We pulled the listing down in March 2017 and amicably split with the broker.
What was the plan now?
I had this crazy thought of trying to bring the mustard company back to life:
- What if we only made four flavors?
- What if we took out the eggs and butter out to reduce costs?
- What if we produced out-of-state?
- What if we used smaller jars?
- What if we just sold wedding flavors?
- What about food service mustard?
- What if we made ketchup and relish, too?
A million thoughts raced through my head. With each direction, I ended up discouraged by the reality of my Excel spreadsheets. There was no way to make this work. With increased costs due to higher production minimums and the cost of labor, I’d be right back where I started. Ultimately, it was not worth my time and energy to continue to put resources into something that didn’t quite have legs beyond the northeast. The foundation was crumbling.
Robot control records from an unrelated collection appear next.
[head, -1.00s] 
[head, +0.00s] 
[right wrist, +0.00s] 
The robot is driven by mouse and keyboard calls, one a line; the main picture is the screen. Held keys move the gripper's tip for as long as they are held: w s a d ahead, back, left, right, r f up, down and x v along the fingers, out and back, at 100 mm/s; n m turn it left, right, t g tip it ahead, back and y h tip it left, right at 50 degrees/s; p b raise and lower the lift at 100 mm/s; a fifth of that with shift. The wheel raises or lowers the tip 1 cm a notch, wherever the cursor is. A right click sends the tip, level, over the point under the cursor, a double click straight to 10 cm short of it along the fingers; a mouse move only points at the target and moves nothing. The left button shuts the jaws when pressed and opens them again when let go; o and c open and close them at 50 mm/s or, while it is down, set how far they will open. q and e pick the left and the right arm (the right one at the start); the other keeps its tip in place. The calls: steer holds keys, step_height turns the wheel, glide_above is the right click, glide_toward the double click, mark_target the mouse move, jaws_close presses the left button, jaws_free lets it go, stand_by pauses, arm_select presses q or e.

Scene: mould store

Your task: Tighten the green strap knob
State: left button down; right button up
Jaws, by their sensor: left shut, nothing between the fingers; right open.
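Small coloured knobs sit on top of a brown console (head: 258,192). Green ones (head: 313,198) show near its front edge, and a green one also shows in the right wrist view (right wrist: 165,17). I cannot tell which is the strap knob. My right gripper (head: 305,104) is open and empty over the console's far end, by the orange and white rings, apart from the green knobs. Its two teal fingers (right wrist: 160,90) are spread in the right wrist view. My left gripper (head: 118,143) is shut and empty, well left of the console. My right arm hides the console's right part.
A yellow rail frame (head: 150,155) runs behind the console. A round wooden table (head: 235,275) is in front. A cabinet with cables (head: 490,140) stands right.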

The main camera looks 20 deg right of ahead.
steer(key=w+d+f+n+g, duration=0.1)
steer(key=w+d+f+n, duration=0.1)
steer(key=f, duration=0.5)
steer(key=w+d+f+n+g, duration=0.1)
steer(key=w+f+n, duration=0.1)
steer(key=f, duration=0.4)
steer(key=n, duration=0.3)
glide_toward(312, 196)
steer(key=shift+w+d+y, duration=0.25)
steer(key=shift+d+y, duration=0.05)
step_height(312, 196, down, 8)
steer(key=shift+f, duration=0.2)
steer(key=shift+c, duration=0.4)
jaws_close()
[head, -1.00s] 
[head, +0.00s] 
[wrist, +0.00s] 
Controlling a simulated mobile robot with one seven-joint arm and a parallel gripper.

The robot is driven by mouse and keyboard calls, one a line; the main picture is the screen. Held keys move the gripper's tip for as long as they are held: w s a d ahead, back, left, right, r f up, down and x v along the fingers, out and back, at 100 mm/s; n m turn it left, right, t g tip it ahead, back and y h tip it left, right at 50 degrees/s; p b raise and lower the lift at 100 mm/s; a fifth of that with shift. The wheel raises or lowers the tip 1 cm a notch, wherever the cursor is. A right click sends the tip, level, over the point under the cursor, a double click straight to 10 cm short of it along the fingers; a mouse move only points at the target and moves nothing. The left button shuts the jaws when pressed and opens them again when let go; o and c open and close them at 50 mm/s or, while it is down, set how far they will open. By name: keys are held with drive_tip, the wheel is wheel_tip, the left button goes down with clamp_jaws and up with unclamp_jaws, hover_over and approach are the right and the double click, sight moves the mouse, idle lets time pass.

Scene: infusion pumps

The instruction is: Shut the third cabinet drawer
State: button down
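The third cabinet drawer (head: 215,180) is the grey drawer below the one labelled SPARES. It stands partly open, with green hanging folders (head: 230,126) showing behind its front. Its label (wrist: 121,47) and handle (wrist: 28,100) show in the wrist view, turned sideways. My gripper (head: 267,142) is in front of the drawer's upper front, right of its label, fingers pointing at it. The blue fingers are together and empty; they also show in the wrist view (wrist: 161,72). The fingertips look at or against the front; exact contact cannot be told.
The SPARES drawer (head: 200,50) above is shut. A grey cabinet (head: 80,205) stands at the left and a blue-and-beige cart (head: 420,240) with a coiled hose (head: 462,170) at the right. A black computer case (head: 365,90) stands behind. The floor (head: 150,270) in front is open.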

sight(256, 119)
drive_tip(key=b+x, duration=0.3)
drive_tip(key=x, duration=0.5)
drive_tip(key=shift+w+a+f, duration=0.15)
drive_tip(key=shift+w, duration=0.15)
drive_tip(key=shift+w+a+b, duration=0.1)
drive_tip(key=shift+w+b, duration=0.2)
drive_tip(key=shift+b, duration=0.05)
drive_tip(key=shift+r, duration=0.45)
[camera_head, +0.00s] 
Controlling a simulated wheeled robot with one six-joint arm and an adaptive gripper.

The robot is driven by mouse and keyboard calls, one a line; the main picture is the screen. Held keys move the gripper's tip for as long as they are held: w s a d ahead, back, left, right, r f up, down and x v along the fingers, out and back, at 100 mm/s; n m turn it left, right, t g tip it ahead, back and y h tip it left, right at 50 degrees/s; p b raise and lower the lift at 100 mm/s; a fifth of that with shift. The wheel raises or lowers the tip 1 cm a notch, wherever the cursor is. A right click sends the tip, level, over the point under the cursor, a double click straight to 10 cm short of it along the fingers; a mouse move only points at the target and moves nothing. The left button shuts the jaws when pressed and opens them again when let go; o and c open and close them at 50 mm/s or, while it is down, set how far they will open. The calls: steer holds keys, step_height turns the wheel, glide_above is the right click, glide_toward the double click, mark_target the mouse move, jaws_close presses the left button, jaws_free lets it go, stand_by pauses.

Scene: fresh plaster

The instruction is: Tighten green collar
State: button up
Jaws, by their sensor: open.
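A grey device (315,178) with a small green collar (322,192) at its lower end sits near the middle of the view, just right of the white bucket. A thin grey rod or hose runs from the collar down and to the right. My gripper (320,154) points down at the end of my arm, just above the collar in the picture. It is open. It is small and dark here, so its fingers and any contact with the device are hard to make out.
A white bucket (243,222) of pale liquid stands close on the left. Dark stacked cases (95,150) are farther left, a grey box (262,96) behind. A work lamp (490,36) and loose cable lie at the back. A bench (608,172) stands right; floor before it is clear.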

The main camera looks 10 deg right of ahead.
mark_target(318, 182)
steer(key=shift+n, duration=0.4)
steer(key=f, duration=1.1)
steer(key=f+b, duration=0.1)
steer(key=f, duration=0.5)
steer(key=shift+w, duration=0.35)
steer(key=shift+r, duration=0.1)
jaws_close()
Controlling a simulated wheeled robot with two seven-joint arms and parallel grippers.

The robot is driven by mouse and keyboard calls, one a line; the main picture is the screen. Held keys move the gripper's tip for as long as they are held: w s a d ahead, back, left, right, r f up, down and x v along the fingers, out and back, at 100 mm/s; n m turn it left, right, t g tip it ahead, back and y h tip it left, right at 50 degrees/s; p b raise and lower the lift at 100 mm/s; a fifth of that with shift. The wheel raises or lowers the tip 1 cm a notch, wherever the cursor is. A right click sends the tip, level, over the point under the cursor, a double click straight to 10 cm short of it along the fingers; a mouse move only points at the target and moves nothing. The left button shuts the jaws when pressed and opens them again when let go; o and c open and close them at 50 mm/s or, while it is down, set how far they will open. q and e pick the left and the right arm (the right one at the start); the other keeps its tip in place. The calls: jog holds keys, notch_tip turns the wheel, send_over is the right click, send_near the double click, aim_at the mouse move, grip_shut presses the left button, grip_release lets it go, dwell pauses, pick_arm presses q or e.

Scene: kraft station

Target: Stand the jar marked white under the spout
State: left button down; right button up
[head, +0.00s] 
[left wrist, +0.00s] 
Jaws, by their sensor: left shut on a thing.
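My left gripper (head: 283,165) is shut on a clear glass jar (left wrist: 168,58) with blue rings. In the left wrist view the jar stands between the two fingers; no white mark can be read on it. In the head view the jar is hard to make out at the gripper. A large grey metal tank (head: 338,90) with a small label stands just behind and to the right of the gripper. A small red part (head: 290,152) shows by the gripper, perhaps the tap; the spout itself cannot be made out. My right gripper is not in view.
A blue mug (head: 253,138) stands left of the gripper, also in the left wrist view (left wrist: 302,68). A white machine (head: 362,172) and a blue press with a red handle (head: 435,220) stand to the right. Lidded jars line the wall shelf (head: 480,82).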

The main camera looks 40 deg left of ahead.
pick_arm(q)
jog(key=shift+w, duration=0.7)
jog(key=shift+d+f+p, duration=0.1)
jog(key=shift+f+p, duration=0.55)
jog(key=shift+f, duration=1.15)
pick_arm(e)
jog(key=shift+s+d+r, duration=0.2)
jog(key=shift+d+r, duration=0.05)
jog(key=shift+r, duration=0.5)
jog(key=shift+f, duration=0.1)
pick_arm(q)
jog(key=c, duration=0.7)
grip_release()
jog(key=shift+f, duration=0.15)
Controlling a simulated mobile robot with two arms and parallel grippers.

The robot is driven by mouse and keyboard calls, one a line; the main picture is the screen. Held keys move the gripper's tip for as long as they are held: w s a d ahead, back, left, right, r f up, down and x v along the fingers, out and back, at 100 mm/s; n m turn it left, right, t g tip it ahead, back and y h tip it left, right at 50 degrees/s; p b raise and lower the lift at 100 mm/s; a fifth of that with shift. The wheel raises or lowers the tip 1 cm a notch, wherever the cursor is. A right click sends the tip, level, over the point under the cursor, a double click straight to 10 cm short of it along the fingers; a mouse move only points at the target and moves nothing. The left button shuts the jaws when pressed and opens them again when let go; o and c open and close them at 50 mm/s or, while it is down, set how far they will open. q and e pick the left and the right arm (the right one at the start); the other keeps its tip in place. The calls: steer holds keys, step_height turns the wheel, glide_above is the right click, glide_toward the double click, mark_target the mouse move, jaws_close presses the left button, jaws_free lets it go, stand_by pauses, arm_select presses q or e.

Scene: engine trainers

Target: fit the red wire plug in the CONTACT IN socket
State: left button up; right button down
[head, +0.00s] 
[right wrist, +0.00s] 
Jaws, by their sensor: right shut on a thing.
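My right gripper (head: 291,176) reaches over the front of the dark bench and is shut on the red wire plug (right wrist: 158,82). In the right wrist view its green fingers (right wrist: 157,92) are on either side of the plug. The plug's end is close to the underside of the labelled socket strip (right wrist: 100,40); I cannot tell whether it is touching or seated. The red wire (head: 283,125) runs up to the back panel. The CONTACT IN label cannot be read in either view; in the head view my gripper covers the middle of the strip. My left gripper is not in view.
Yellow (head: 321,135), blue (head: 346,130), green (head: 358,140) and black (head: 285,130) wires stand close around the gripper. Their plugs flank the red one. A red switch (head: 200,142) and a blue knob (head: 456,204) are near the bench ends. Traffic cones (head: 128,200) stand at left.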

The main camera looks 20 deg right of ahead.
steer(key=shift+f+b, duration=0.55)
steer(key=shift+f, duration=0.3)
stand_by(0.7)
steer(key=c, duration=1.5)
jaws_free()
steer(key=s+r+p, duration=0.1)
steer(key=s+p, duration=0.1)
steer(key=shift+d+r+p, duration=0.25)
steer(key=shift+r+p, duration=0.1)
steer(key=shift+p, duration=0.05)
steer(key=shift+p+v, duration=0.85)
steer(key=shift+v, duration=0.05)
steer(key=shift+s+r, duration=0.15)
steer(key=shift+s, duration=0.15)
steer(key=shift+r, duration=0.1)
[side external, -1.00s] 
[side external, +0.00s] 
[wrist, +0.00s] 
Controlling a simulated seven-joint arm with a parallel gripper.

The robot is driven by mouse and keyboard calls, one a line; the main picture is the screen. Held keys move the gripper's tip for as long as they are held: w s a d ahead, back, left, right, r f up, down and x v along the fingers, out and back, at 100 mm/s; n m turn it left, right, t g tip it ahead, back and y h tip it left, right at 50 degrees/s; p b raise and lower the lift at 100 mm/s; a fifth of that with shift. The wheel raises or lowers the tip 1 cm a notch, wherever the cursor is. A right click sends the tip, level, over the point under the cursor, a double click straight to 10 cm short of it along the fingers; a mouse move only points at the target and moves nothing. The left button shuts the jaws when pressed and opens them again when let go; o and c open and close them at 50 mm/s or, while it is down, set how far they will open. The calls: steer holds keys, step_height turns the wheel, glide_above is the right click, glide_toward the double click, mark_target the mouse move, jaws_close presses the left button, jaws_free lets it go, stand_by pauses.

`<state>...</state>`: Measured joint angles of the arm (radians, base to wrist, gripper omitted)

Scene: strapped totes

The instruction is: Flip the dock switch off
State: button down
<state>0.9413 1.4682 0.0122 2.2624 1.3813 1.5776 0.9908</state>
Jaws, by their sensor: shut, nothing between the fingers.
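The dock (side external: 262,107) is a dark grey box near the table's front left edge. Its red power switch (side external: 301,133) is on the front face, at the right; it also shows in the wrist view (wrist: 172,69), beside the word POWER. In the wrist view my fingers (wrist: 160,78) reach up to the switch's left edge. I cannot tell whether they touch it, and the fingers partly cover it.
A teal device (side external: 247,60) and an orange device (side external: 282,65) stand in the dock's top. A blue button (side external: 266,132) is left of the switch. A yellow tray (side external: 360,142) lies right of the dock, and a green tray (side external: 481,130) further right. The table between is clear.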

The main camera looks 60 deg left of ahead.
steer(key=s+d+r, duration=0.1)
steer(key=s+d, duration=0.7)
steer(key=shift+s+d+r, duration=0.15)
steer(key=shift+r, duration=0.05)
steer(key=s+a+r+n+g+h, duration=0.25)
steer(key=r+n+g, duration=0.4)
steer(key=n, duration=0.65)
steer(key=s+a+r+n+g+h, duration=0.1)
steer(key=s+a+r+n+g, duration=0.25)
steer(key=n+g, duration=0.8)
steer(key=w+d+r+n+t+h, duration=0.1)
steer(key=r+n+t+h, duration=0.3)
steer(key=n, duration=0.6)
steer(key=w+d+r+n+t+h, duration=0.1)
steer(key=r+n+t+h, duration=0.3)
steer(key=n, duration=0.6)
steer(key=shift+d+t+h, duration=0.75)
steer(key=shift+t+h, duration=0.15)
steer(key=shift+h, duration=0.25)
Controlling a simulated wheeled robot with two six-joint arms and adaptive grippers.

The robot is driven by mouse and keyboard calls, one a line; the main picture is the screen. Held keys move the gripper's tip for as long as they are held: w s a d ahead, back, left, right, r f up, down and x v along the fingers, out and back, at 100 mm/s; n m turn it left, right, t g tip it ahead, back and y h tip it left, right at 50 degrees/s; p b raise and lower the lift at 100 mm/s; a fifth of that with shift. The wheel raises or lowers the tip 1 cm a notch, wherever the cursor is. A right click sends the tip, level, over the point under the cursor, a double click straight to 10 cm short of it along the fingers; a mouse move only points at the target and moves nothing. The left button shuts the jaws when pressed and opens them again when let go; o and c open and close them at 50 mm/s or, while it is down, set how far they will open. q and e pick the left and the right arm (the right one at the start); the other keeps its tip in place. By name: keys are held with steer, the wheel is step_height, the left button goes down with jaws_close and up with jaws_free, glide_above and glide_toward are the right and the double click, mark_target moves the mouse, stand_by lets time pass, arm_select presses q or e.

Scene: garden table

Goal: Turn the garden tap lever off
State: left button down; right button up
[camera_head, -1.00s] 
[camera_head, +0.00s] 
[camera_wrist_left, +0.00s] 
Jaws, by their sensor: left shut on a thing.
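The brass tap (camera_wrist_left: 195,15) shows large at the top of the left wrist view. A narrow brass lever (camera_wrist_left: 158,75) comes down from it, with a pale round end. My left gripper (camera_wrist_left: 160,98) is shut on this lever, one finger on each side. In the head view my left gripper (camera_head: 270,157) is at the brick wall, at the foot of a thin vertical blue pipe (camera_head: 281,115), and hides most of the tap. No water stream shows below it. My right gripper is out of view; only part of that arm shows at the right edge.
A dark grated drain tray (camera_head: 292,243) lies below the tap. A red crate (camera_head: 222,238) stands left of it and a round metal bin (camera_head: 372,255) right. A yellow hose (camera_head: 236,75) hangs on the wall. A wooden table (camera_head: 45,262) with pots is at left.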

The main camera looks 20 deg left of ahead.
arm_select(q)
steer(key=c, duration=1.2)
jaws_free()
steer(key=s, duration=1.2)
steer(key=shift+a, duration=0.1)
In March, I notified customers, retailers, and fans of our closing. At this point, we had two flavors of mustard left. I held a case sale and the product flew out of my parent’s basement – selling almost 30 cases practically overnight. We’re down to just a handful of cases now.
My Next Adventure:
In October 2016, I started a full-time job as an Account Director at Place Creative Company in Burlington, VT. We work with some of the most amazing brands: Darn Tough Socks, Pete & Gerry’s Eggs, Lake Champlain Chocolates, and more. Plus, one of our specialties is consumer-packaged goods packaging and branding. If you ever need branding help, I’d be be happy to talk to you outside of the Gredio blog. My job is what I love most about the food business – branding, messaging, design, and strategy. I’m excited that this role provides me an opportunity to work with new and established brands every day.
What about Gredio?
Gredio will live on – at least for the near future. With Green Mountain Mustard behind me, I’m going to start thinking about other ways I can help you all. The Gredio audience is almost 4,000 subscribers strong. We’re all here to help each other learn and grow. Even though I don’t own Green Mountain Mustard anymore, my passion to help your food brands survive is stronger than ever.